» The exercise:
Set down exactly the lines in the records below that run from the line with "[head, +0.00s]" to the line with "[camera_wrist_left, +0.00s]", inclusive, and nothing more.

» Extracted entries:
========================================

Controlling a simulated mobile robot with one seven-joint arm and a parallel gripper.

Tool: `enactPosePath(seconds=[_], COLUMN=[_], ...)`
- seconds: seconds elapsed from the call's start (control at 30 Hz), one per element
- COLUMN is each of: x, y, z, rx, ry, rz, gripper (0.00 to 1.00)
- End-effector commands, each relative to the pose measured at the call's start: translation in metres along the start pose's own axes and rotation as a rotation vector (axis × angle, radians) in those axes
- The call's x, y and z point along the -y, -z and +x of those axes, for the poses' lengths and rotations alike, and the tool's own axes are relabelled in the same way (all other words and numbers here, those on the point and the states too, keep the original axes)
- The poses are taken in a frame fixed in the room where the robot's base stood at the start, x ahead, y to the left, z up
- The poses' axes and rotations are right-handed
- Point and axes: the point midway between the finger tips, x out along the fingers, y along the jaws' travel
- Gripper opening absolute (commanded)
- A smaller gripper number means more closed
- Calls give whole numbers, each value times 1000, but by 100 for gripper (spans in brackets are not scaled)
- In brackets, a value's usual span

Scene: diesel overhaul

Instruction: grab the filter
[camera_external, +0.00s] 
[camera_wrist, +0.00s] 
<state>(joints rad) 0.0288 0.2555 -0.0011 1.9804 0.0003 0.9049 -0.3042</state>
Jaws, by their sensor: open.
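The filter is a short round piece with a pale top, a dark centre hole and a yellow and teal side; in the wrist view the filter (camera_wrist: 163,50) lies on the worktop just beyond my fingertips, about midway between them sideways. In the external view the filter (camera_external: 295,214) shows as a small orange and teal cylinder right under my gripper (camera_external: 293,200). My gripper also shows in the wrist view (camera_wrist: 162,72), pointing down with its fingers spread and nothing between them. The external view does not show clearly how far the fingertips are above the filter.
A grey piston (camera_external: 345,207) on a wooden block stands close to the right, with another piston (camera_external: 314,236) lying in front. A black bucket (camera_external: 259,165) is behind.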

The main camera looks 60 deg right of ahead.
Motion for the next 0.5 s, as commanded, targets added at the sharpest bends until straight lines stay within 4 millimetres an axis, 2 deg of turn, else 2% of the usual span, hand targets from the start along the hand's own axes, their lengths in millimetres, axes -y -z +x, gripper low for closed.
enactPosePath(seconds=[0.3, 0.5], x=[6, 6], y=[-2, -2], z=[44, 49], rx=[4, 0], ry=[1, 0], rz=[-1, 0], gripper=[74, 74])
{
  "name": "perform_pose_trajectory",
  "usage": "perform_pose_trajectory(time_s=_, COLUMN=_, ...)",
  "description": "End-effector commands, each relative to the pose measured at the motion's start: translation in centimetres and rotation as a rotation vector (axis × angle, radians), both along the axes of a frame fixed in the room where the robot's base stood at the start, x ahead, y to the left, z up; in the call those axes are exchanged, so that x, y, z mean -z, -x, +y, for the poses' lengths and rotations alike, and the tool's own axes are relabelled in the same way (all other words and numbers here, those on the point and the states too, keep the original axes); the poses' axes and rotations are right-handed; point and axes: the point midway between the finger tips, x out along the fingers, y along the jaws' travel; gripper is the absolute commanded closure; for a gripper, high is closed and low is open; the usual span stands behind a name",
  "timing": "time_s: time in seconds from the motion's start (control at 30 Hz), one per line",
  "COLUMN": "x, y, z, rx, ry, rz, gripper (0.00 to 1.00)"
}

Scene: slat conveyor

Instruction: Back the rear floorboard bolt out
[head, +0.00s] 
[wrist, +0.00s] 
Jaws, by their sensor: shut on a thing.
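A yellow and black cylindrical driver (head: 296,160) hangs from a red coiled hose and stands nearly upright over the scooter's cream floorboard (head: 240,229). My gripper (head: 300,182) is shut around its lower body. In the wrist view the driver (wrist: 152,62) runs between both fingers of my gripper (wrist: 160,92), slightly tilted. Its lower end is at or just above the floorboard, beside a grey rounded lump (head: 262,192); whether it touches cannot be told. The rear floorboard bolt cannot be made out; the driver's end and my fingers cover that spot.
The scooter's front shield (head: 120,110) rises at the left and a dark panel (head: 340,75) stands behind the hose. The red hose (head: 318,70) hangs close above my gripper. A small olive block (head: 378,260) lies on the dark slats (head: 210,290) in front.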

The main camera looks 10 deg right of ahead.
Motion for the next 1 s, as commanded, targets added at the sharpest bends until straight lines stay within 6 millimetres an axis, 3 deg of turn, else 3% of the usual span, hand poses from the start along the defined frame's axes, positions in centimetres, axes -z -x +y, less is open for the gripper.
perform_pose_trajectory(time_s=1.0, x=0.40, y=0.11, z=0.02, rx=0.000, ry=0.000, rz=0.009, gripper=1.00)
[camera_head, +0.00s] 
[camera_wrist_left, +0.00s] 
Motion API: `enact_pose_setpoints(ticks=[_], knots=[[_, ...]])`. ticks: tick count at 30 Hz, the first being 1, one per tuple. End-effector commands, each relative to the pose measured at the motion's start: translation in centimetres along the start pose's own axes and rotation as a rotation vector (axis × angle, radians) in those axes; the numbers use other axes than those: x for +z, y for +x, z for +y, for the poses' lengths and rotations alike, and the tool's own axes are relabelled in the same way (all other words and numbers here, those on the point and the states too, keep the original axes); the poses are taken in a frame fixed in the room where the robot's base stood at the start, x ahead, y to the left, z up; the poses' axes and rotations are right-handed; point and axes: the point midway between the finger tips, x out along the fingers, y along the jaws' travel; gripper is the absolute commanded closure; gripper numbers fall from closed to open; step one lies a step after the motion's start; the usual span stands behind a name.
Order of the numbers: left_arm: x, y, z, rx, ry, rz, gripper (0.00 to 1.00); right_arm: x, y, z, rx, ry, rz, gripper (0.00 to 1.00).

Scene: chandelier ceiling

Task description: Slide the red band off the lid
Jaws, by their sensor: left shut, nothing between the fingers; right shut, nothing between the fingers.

========================================

» Solution for this exercise:
[head, +0.00s] 
[wrist, +0.00s] 
Jaws, by their sensor: shut on a thing.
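A yellow and black cylindrical driver (head: 296,160) hangs from a red coiled hose and stands nearly upright over the scooter's cream floorboard (head: 240,229). My gripper (head: 300,182) is shut around its lower body. In the wrist view the driver (wrist: 152,62) runs between both fingers of my gripper (wrist: 160,92), slightly tilted. Its lower end is at or just above the floorboard, beside a grey rounded lump (head: 262,192); whether it touches cannot be told. The rear floorboard bolt cannot be made out; the driver's end and my fingers cover that spot.
The scooter's front shield (head: 120,110) rises at the left and a dark panel (head: 340,75) stands behind the hose. The red hose (head: 318,70) hangs close above my gripper. A small olive block (head: 378,260) lies on the dark slats (head: 210,290) in front.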

The main camera looks 10 deg right of ahead.
Motion for the next 1 s, as commanded, targets added at the sharpest bends until straight lines stay within 6 millimetres an axis, 3 deg of turn, else 3% of the usual span, hand poses from the start along the defined frame's axes, positions in centimetres, axes -z -x +y, less is open for the gripper.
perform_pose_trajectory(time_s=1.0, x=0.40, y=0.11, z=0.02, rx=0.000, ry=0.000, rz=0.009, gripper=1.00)
[camera_head, +0.00s] 
[camera_wrist_left, +0.00s] 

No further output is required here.